Big Data is the epitome of a buzzword.  It is overused, often misunderstood, and seems to always have a nebulous air to it.  This is because Big Data is a very broad term.  It can have different applications and meanings for different industries.  One company that utilizes Big Data might do something completely differently from another company that uses Big Data.  Even though it is non-descriptive, it is a popular term, and it seems that we are all relegated to using it until we can find language to better capture the specific situations in which Big Data has an impact.  Hopefully this post will help you to think about how Big Data is impacting retail.

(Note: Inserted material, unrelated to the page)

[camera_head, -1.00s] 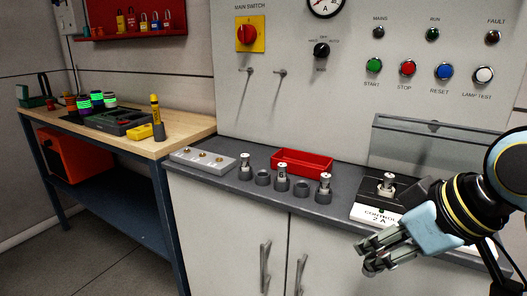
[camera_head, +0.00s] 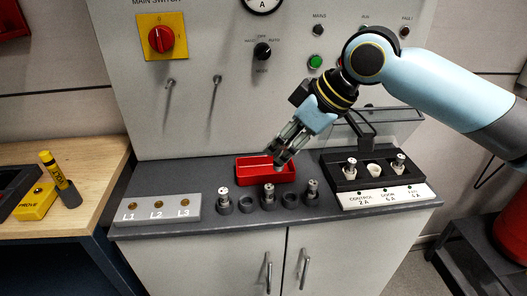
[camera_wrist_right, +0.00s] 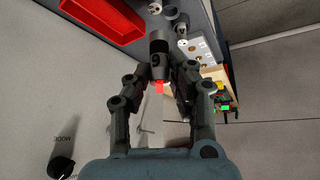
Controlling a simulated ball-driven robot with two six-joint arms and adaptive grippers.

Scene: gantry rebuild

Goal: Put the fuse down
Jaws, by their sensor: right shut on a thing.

One way to think about Big Data is that it is the ability to track and analyze data (lots of it) in a highly efficient manner.  People have always tracked and analyzed data, but doing so pre-Internet was very labor intensive, and drawing a conclusion from that data required significant guesswork.  Today, with ever present technology and extreme computing power, huge swaths of data can be tracked and analyzed with little effort.  This empowers people to make actionable conclusions that are backed-up with statistically significant evidence.

An anecdote in this New York Times article does a great job highlighting this distinction.  The article explains that New York City's Department of Environmental Protection wanted to find restaurants that were illegally dumping cooking oil into city drains.  Previously the department would have sent inspectors to randomly check on restaurants with the hope of catching an offender in the act.  Instead the city's Office of Policy and Strategic Planning cross-referenced geographic data on drain clogs with data on carting services (that remove the oil legally) to generate a list of potential suspects.  The resulting list was 95 percent accurate.

Certain brick and mortar retailers are now at the initial stages of creating similarly powerful stories by leveraging data.  Previously, collecting detailed information around shopper behavior was nearly impossible.  Paco Underhill, a retail analyst, made a career out of doing so, but his efforts required hours upon hours of watching shoppers on video.  In 1996 Malcolm Gladwell profiled Underhill in The New Yorker and explained that he had "in the past decade and a half...analyzed tens of thousands of hours of shopping videotape."  Back then Big Data was literally Big Data because it had to be stacked in "plastic Tupperware containers practically up to the ceiling."

Today Walmart is doing the same kind of analysis as Paco Underhill on a much grander scale, without the need to watch a single shopper.  The company recently rolled out its "Scan & Go" app to 200 stores (up from about 70).  With "Scan & Go" Wal-Mart can track every item that a customer puts into a shopping cart, as well as the order in which those items are entered (and thus the path of the customer through the store).  Ikea also recently introduced a similar app.  Additionally Nomi, a well funded startup, offers location based shopper analytics by tracking cell phones.          

In spite of its nebulous nature, Big Data is very powerful.  Large retailers will increasingly look to track and analyze in-store shopper behavior because doing so is much more feasible today than ever before and the resulting insights will be invaluable.